● **What to produce**: Filter the data for lines with the word "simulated", then copy every line so identified.

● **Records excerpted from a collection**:
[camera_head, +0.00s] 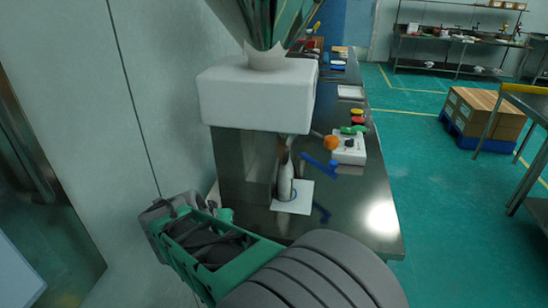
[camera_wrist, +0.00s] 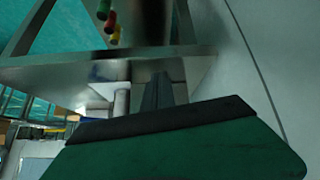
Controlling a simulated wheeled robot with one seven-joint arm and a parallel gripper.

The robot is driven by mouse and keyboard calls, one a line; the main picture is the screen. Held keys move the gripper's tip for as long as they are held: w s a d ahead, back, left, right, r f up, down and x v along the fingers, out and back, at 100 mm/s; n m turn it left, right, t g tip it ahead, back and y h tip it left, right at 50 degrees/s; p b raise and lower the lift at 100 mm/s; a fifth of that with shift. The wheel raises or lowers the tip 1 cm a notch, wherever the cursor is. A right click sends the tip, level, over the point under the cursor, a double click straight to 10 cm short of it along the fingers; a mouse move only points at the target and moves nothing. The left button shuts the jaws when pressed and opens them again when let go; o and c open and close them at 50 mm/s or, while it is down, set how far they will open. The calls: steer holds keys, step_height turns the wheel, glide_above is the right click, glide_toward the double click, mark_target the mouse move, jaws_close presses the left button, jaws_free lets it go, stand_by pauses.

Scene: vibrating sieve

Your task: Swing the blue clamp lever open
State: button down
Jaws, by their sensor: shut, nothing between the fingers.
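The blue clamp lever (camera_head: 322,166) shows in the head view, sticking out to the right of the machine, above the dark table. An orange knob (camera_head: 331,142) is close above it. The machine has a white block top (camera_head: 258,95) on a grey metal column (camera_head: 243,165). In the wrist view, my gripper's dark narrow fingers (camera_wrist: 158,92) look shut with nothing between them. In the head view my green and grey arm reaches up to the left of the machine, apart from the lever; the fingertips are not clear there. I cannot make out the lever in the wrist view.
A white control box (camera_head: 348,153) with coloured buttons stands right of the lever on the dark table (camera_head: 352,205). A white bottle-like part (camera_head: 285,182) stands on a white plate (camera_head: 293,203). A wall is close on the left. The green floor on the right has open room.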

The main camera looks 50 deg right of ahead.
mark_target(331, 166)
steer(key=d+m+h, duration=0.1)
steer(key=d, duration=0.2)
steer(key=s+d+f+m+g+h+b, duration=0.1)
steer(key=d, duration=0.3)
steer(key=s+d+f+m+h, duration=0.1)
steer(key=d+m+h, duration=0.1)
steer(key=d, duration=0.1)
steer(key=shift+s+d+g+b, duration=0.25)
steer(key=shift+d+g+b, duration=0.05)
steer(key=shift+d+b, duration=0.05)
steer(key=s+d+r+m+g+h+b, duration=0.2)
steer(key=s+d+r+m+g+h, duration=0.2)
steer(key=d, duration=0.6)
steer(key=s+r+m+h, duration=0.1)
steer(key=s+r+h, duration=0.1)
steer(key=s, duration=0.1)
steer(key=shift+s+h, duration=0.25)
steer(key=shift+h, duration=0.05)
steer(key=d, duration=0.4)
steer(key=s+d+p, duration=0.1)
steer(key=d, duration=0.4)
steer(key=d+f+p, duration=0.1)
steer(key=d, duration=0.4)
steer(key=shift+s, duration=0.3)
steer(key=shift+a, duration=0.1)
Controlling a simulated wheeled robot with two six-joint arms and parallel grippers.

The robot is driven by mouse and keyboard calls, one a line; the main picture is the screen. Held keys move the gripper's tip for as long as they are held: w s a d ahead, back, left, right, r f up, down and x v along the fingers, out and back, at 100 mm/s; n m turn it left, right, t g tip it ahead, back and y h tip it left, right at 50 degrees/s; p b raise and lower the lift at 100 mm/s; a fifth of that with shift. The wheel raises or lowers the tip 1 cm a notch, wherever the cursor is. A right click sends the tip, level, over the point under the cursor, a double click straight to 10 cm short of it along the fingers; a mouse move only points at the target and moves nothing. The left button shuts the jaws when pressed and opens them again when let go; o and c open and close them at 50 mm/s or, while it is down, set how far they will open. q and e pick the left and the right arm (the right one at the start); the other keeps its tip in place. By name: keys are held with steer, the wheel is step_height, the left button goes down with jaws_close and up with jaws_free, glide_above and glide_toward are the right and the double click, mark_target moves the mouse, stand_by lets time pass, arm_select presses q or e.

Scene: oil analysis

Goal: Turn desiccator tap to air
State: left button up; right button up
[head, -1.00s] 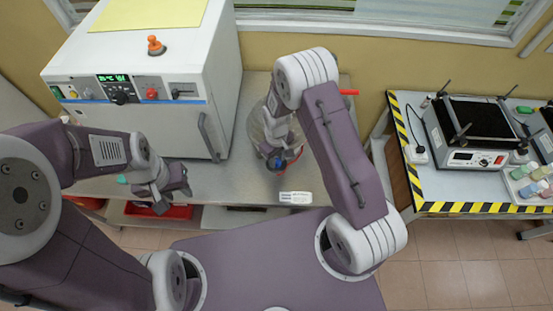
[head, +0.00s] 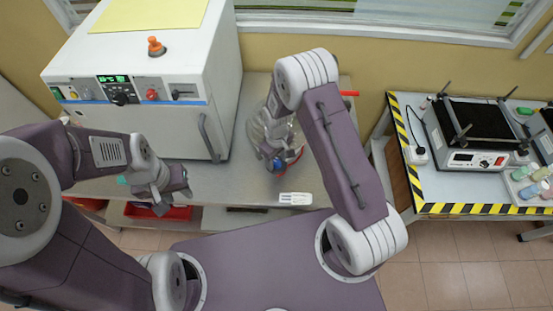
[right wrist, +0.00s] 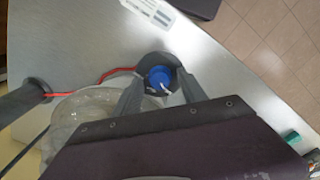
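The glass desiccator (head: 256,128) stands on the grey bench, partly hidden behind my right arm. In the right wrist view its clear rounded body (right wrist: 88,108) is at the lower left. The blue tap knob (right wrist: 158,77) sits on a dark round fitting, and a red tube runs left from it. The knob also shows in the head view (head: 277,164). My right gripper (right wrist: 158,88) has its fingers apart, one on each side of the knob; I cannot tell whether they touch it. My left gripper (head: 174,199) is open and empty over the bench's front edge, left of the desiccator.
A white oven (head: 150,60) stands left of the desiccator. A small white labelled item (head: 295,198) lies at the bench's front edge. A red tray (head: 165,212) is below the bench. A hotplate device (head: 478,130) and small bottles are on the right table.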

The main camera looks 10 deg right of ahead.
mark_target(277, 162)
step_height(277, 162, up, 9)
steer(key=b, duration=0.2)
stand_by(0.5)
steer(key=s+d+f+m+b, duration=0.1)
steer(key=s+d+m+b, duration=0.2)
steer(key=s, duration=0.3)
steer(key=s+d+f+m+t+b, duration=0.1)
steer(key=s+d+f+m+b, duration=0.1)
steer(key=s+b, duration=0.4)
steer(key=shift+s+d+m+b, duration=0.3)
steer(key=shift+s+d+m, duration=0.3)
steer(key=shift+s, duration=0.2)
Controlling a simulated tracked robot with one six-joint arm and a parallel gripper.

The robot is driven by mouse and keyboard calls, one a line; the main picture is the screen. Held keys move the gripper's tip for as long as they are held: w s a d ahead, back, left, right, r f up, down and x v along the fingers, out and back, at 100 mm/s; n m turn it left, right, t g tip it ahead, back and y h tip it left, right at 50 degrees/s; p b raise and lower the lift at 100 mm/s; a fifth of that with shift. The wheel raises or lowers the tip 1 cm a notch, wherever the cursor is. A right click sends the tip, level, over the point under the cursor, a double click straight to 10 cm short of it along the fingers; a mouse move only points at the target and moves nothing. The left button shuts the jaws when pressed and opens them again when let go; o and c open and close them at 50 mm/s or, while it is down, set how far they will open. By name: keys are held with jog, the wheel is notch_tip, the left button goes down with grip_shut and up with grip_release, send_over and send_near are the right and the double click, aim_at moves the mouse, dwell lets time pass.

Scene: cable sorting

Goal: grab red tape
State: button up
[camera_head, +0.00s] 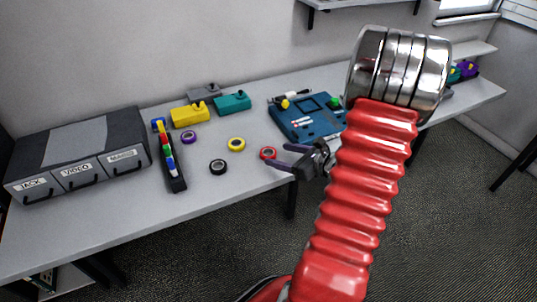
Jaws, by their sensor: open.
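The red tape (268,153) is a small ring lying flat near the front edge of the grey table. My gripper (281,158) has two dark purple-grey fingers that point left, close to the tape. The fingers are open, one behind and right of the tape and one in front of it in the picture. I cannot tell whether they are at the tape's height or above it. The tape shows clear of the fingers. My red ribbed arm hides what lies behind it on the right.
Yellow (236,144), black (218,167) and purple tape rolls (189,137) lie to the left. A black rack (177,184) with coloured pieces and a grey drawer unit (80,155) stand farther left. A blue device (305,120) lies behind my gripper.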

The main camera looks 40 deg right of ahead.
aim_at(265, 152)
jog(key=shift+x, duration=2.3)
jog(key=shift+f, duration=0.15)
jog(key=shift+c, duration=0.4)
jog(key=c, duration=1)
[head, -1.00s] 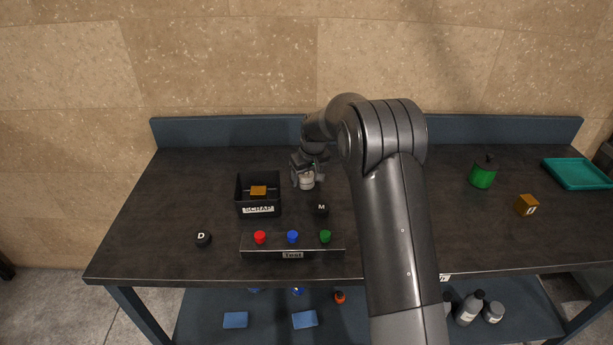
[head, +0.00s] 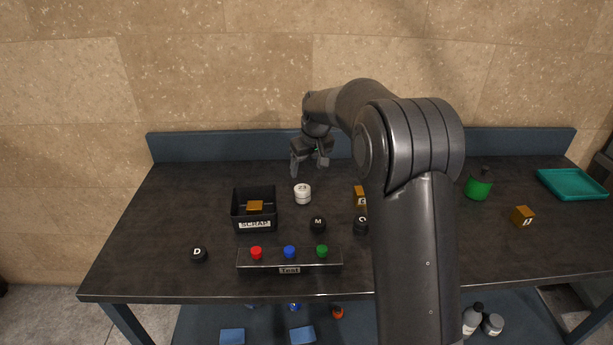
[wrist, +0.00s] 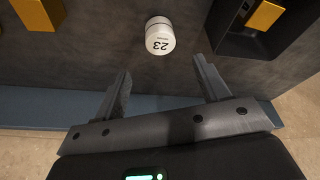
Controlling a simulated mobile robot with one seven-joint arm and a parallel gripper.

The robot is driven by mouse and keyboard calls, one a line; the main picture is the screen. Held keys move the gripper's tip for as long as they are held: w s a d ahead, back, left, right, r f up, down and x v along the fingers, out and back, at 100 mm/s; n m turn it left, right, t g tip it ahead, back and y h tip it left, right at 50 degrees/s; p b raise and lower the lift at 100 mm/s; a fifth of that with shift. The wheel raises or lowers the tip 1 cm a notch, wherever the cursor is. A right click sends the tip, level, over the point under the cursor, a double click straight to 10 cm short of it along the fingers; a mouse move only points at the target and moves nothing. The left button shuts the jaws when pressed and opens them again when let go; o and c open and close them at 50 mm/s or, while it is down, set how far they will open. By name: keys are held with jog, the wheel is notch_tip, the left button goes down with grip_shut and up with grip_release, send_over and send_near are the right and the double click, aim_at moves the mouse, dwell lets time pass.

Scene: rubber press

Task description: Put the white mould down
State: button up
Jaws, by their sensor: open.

● **Solution for this problem**:
Controlling a simulated wheeled robot with one seven-joint arm and a parallel gripper.
Controlling a simulated wheeled robot with two six-joint arms and parallel grippers.
Controlling a simulated tracked robot with one six-joint arm and a parallel gripper.
Controlling a simulated mobile robot with one seven-joint arm and a parallel gripper.

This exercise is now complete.